Giving voice

Angling for a little attention in a world where worthwhile causes are as prevalent as iphones, the quiet battle being waged by a group of Chicago-area women is much more important than it may appear.

Nearly 50 years after Title IX gave girls the legal right to compete on the same proverbial playing field as boys, there are far fewer women who are coaching them. In Illinois this 2019-2020 season, 76 percent of girls’ high school basketball teams are coached by men.

Forget for now the very real argument that women should be considered on every level for boys’ and men’s coaching jobs. That’s the ultimate goal, of course. But first things first.

“The big thing with us is that we felt excluded in our own game, on the outside looking in and it’s not good for the girls to see that,” said Cara Doyle, in her eighth year coaching the girls’ team at St. Ignatius.

And so Doyle, New Trier coach Teri Rodgers, Glenbard West coach Kristi Faulkner and Ashley Luke, formerly the coach at Mother McAuley and now guiding the girls’ team at Norcross High in the Atlanta area, decided they’d do something to let people know.

This weekend at Glenbard West, the inaugural Grow the Game tournament and Shootout is “highlighting” 14 girls’ basketball programs led by female head coaches.

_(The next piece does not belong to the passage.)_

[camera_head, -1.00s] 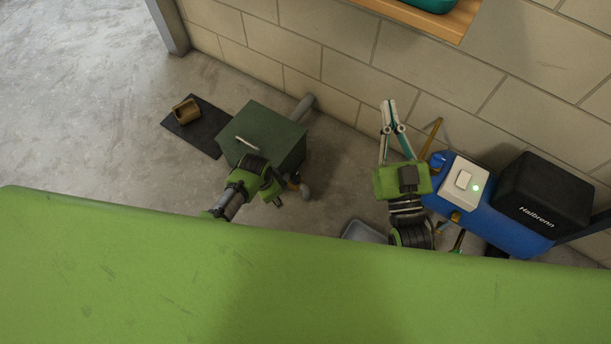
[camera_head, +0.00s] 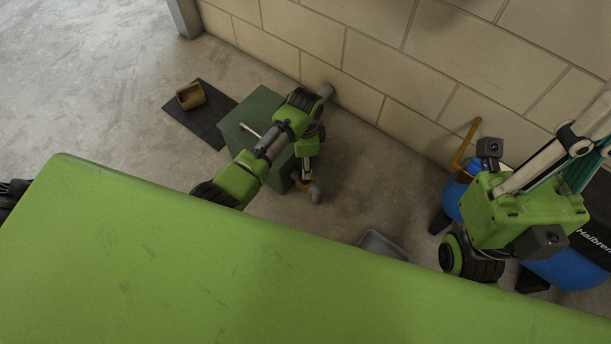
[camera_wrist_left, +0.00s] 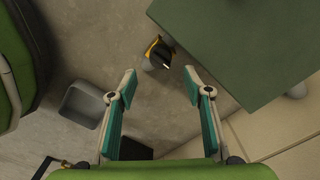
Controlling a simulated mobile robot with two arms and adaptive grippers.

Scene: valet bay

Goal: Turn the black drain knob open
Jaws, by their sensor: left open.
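The green box (camera_head: 262,108) stands on the floor by the wall, and its flat face fills the upper right of the left wrist view (camera_wrist_left: 235,40). A small dark knob-like part (camera_wrist_left: 163,50) with yellow on it and a grey pipe end (camera_wrist_left: 148,64) sits beside the box edge. In the head view a brass-coloured part and the grey pipe end (camera_head: 315,191) show by the box's lower corner. My left gripper (camera_wrist_left: 160,74) is open, its fingertips either side of that part and apparently short of it. My right gripper (camera_head: 560,165) is at the right; its fingertips are out of frame.
A blue machine (camera_head: 575,265) with a black cover stands at the right. A grey tray (camera_head: 382,246) lies on the floor. A brown container (camera_head: 191,96) sits on a dark mat (camera_head: 212,128) left of the box. A large green surface fills the foreground. The wall is close behind.

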They want to celebrate girls and women in basketball, they say. But it’s more than that, said Rodgers

“I think across the board, girls and women need to know they have a voice,” Rodgers said. “For a young girl to be in a relationship and know she has a voice in that relationship. Then going into the workforce, to know they have a voice and they need to be listened to.”

With fewer women coaches acting as ready role models, it’s not easy. So what happened to the women coaches?

The wave of men coaching girls’ teams began in the 70s, when male athletic directors thought men were their best candidates and men stopped looking at it as an insult and realized it wasn’t a career-killer.

“From a societal point of view, any profession that becomes popular and more profitable, [this happens],” Rodgers said.

Rodgers, who has more than 500 wins in her 22 years as the Trevians coach, was a multi-sport athlete and All-State basketball player at Libertyville who went on to play at Duke. All but one of the women coaches at the Grow the Game tournament played for Division I college programs, with three – Luke, Marist’s Mary Pat Connelly and Zion-Benton’s Tonya Johnson – also playing professionally in the WNBA or overseas.

Rodgers, who currently has two former players now competing at Notre Dame, called it an “incredible moment” five years ago, when she coached against one of her former players. “That was a dream, really,” she said.

Same thing for Doyle when she had a former player coaching her freshman team. But clearly, it’s not enough.

Doyle, the mother of four kids, 12 and under, has taken it upon herself to lecture her friends and fellow moms.

“Every mom I know, so many were competitive athletes, and I tell them, ‘You’ve got to coach t-ball and third-grade soccer.’ We buy [our daughters] play kitchens and it’s gotta be the same way,” she said. “They have to see us doing this and making decisions and all the other stuff that goes into coaching. My kids [two boys and two girls] say, ‘What if we don’t want to coach?’ and I tell them, ‘Well, one of you has to.’

“My 12-year-old son wears a St. Ignatius girls’ basketball t-shirt and that’s a win right there.”

  By forming their unofficial committee, Doyle, Rodgers and the others realized they could collaborate and discuss their unique issues. “Like the ref coming up to your male assistant, assuming he’s the head coach,” Rogers said. “It’s like, ‘OK, I’m not crazy if this is happening to you as well.’

“But rather than focusing on the negative stuff, we try to focus on the positives we bring and just support each other.”

They also noticed something else interesting. “One thing I realized when I talk to my team is they don’t keep score the way we do – ‘The boys’ got new uniforms’ and ‘We have to use the downstairs gym.’” Doyle said. “They don’t come in with chips on their shoulders.”

Refreshing as that may be, she said, the girls may be in for a shock.

“When they get a job, it might not be as obvious,” Doyle said, “But they may look around one day and say ‘Wait, I did all this work and I’m not getting the same opportunities.’”

All the more reason to find their voices now.